Троцкий, в мае 1924 года выступивший параллельно со Сталиным с книгой старых работ и свежих воспоминаний, занял совершенно иную позицию, нежели та, которой придерживался Сталин в своих поучениях[3105]. Его книга «О Ленине», как и следовало ожидать, была посвящена не столько Ленину, сколько якобы существовавшей особой близости в отношениях между ним и Троцким (как подчеркивалось в льстивой рецензии авторства одного из сторонников Троцкого)[3106]. Однако Троцкий выставлял себя вождем революции наряду с Лениным, несмотря на то что такие претензии снова и снова становились для него причиной неприятностей при жизни Ленина. Собственно говоря, из его книги выходило, что Ленин в октябре 1917 года следовал советам Троцкого. Это вызвало страшное возмущение. Молотов нападал на Троцкого за то, что тот изобразил Ленина как человека, часто ошибавшегося[3107]. Зиновьев выговаривал Троцкому за то, что тот ставил знак равенства между своими собственными ошибками на переговорах в Брест-Литовске в 1918 году и Польской войной, проигранной Лениным в 1920 году[3108]. Однако Зиновьев, который своим тщеславием, возможно, даже превосходил Троцкого, включил в свои воспоминания такие пассажи, которые осмелился бы протащить в печать только дурак. «Помню, как <…> в Париже мы <…> „пропивали“ выход книги В. И. — сидели до утра в кафе (хотя, честно говоря, не представляю, кто мог читать эту книгу, помимо горстки социал-демократов)», — писал он[3109]. Но еще чаще Зиновьев впадал в другую крайность — подобострастие, избыточное даже по стандартам складывавшейся ленинской агиографии: «Могуч, как океан, суров и неприступен, как Монблан, ласков, как южное солнце, велик, как мир, человечен, как дитя»[3110]. При всех своих ораторских талантах Зиновьев на письме выражался очень расплывчато, в противоположность Сталину.

То, что Сталин выигрывает бой за то, как подавать ленинизм, стало ясно уже весной 1924 года[3111]. «Книга тов. Сталина пока является, несомненно, лучшим пособием по ленинизму, хотя она и не носит, не в пример другим изданиям, громкого и претенциозного наименования», — указывалось в подписанной рецензии в «Большевике». Рецензент, Александр Слепков (г. р. 1899), был выпускником Коммунистического университета им. Свердлова, где Сталин читал свои лекции, как и Института красной профессуры (1924), первого высшего учебного заведения, в котором преподавание всех предметов — от литературной критики до естественных наук — было поставлено на марксистскую основу.

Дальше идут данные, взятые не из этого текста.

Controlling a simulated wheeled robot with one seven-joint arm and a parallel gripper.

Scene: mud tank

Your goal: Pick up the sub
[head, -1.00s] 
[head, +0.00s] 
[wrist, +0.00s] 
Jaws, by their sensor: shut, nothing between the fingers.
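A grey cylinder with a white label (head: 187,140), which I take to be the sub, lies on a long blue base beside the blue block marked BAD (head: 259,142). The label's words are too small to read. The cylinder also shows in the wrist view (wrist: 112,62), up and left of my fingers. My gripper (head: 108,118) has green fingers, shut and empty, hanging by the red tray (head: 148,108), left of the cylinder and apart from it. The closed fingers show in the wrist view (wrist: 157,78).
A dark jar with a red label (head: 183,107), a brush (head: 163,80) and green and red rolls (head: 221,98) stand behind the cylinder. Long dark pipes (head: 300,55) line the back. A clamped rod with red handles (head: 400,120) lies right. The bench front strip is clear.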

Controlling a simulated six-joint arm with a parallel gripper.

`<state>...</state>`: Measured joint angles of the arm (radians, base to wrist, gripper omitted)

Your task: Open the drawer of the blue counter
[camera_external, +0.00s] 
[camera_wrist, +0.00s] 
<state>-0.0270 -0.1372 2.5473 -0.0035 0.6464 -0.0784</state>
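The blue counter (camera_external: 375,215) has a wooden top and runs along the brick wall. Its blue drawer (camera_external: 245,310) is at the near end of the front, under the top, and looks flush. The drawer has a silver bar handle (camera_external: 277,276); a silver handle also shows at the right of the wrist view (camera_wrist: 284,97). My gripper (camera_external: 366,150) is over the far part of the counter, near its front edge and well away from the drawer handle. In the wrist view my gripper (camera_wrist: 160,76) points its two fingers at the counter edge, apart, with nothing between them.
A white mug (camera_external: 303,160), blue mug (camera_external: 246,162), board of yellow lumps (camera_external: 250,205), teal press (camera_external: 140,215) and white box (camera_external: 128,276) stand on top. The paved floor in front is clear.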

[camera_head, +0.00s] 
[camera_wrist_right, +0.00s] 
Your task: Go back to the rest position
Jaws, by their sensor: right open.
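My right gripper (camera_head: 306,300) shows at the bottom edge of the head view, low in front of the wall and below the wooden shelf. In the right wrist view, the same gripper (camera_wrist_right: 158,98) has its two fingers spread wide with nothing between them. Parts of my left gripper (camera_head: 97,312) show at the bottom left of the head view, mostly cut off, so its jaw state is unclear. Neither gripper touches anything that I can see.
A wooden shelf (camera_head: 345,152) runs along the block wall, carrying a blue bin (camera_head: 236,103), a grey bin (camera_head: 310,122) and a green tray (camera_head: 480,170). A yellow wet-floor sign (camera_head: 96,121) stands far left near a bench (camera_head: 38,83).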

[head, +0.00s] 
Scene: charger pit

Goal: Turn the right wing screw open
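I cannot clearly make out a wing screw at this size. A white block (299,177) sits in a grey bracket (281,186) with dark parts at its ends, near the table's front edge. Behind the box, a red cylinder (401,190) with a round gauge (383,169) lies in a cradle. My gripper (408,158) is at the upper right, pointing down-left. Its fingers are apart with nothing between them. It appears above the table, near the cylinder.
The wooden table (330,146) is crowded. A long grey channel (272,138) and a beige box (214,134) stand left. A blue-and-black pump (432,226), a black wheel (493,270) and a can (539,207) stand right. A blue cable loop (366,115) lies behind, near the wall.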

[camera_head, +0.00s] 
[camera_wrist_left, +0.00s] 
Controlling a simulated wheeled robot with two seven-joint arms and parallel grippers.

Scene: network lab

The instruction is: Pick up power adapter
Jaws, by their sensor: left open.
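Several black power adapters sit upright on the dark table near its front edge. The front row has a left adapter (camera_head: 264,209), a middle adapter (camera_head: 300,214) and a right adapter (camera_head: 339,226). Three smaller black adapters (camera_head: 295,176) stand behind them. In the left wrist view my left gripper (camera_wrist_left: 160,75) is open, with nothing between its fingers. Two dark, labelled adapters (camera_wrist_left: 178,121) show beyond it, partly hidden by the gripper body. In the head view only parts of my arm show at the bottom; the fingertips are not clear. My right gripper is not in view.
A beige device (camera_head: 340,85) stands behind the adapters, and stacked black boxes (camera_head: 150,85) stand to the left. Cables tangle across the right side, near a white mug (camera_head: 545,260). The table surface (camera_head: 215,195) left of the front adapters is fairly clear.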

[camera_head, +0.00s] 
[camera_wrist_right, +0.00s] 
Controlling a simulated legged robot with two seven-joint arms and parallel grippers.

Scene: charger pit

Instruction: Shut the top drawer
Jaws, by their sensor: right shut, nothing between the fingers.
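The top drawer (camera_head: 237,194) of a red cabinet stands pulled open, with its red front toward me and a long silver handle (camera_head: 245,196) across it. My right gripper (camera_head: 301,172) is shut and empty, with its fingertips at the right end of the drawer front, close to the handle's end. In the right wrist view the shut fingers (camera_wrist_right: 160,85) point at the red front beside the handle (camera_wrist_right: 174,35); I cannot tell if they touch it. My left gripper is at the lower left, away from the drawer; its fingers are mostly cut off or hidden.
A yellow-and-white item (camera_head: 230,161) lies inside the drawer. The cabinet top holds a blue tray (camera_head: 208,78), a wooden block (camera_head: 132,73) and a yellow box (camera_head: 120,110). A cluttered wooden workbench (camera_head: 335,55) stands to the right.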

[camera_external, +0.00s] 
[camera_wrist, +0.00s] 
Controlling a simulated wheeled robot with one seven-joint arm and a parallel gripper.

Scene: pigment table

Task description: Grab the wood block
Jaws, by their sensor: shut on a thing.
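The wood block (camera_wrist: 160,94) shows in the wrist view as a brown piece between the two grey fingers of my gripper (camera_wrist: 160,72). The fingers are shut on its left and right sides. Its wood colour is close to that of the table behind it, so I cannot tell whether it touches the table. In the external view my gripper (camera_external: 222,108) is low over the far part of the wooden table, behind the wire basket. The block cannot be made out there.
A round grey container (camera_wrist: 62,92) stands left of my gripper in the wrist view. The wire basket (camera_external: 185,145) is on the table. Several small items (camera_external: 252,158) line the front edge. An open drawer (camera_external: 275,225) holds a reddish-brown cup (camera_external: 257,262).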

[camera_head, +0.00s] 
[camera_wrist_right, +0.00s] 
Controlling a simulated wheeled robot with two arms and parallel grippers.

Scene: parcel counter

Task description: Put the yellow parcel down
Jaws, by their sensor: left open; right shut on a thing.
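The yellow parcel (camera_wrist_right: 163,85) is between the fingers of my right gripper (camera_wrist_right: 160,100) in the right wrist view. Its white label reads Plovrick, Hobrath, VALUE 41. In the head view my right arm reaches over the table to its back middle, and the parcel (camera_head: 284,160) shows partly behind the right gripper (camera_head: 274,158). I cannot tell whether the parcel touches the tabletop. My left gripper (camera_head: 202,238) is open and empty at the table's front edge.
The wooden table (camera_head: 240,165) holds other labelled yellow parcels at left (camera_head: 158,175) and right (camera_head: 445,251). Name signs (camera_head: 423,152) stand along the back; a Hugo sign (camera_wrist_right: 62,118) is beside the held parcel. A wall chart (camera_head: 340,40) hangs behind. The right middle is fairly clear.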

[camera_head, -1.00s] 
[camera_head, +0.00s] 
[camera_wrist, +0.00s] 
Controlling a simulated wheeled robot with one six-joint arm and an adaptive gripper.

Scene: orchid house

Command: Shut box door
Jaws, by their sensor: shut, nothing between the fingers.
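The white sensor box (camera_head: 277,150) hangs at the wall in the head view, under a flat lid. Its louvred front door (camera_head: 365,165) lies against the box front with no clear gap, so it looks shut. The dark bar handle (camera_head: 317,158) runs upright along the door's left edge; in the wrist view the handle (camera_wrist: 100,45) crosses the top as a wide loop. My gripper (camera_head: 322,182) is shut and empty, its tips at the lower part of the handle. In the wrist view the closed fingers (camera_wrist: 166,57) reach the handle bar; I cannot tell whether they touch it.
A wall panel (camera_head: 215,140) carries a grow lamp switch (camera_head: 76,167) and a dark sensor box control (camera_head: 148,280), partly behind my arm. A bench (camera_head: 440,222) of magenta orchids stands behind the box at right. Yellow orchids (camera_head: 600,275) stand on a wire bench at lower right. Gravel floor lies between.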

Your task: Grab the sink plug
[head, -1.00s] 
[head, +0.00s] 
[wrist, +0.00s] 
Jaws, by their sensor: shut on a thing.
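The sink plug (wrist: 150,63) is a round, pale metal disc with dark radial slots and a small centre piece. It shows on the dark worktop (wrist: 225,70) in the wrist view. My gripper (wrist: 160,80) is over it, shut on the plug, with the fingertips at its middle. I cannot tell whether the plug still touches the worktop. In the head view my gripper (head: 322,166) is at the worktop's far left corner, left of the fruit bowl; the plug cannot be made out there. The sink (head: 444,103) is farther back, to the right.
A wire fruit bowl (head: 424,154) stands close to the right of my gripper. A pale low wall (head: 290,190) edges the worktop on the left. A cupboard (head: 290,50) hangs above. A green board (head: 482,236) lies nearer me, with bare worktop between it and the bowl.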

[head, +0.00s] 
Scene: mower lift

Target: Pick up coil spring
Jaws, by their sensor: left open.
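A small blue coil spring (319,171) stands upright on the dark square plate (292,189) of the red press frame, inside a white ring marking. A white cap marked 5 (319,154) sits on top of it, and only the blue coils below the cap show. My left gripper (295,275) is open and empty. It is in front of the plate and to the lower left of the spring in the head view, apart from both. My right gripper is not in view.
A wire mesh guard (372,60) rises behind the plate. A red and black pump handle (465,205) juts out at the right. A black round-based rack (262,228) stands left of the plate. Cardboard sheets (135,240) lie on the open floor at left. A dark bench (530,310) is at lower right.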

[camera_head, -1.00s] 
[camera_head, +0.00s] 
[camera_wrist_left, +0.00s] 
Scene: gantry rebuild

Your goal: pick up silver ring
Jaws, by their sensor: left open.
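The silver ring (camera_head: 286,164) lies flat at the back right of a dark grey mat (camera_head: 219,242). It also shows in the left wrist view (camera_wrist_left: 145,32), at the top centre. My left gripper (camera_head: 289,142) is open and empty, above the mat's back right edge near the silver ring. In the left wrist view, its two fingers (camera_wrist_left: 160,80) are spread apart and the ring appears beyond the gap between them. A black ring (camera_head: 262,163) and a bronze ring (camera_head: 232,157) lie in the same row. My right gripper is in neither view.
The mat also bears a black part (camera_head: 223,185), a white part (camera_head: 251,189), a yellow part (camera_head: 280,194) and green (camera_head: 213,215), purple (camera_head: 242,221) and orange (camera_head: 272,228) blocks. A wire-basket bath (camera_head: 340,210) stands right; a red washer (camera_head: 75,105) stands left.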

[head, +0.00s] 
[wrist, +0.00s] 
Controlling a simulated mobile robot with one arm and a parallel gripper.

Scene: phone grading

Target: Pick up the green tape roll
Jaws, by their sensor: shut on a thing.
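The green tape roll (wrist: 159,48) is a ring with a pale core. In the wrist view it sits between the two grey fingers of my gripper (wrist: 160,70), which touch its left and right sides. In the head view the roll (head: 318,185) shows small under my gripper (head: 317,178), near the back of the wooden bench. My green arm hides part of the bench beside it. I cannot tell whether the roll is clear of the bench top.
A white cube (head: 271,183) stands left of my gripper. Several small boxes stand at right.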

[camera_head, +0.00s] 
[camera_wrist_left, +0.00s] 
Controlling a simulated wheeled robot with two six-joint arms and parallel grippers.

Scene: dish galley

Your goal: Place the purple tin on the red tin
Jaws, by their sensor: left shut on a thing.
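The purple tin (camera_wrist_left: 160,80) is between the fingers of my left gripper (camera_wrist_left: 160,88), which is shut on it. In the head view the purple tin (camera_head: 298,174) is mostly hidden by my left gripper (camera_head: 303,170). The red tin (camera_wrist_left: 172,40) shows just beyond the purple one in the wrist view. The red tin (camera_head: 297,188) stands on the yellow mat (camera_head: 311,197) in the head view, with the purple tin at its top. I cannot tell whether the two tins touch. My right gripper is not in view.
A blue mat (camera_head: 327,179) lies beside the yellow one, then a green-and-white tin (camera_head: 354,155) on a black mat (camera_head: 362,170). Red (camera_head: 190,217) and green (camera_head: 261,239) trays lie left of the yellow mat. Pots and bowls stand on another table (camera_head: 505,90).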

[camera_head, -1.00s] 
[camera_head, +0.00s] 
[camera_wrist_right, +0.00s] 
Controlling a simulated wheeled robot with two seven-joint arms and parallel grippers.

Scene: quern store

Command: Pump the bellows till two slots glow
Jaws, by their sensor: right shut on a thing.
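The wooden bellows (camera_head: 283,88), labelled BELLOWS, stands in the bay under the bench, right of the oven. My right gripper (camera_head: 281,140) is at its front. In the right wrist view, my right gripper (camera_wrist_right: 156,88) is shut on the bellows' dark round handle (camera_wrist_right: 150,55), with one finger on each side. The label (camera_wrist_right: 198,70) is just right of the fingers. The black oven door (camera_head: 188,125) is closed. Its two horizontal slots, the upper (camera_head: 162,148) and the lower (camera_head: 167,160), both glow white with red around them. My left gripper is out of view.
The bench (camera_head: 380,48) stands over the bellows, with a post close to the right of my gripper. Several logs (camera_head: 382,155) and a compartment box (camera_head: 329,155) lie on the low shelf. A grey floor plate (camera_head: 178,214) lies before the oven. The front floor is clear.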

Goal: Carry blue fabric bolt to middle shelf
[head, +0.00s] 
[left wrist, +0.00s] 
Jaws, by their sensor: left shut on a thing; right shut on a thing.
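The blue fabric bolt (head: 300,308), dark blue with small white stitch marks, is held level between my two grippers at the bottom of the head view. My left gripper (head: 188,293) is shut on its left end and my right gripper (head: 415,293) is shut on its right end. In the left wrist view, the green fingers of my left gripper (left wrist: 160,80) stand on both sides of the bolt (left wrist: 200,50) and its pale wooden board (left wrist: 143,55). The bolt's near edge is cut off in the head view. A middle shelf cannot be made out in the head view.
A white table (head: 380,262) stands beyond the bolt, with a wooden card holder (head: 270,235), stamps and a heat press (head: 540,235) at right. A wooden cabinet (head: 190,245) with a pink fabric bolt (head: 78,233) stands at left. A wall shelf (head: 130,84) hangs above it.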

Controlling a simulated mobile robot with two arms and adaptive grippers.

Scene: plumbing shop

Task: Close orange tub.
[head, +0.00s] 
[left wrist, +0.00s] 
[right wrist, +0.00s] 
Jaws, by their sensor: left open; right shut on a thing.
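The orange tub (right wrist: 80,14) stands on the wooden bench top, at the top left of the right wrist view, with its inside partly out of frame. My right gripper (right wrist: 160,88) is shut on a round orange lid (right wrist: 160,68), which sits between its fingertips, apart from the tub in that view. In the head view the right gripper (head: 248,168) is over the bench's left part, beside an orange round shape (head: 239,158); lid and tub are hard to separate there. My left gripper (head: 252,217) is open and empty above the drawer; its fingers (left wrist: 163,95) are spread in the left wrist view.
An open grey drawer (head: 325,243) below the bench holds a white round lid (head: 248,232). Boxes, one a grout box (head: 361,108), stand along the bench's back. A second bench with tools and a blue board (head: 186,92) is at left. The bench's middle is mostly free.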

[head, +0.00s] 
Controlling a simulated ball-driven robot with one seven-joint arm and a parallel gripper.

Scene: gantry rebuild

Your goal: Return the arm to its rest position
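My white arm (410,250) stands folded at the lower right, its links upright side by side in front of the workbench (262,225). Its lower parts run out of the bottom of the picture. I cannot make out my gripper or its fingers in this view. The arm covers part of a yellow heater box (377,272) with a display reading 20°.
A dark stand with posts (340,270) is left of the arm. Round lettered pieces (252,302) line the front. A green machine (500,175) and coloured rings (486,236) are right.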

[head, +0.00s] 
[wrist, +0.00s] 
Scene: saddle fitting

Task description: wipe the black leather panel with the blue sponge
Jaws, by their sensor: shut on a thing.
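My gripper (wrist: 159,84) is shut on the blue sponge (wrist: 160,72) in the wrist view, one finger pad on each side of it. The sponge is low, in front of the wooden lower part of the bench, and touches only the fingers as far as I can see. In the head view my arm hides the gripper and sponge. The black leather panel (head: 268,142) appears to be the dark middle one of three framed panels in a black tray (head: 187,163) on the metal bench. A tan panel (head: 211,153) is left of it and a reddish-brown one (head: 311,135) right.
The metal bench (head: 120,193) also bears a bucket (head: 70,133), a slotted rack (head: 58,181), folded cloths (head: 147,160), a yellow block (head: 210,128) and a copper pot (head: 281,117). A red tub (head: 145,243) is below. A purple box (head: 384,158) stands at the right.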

Слепков воплощал в себе целевую аудиторию Сталина[3112]. Слепков осмеливался кое в чем критиковать труд генерального секретаря, но он давал особенно высокую оценку общей концепции книги, структуре и четкости каждой главы, лаконичности изложения и внятной формулировке основополагающего принципа партии как выражения «исторических интересов пролетариата»[3113].

«Письмо к съезду»

С 23 по 31 мая 1924 года в Большом Кремлевском дворце прошел XIII съезд партии, на котором присутствовало 1164 делегата (включая 748 с правом голоса), представлявших 736 тысяч членов партии. Из их числа лишь около 150 тысяч жили за городом, в том числе 61 тысяч — в центральных регионах России и на Украине. Во всей советской Белоруссии насчитывалось лишь около 3 тысяч членов партии, и примерно столько же их было на советском Дальнем Востоке[3114]. Несмотря на то что режим продолжал расти, его база оставалась поразительно узкой. В том, что касалось съезда, триумвират решил не рисковать: представители левой оппозиции, допущенные на съезд, имели только совещательный голос, а в президиум съезда в составе 42 человек из их рядов был выбран один только Троцкий[3115].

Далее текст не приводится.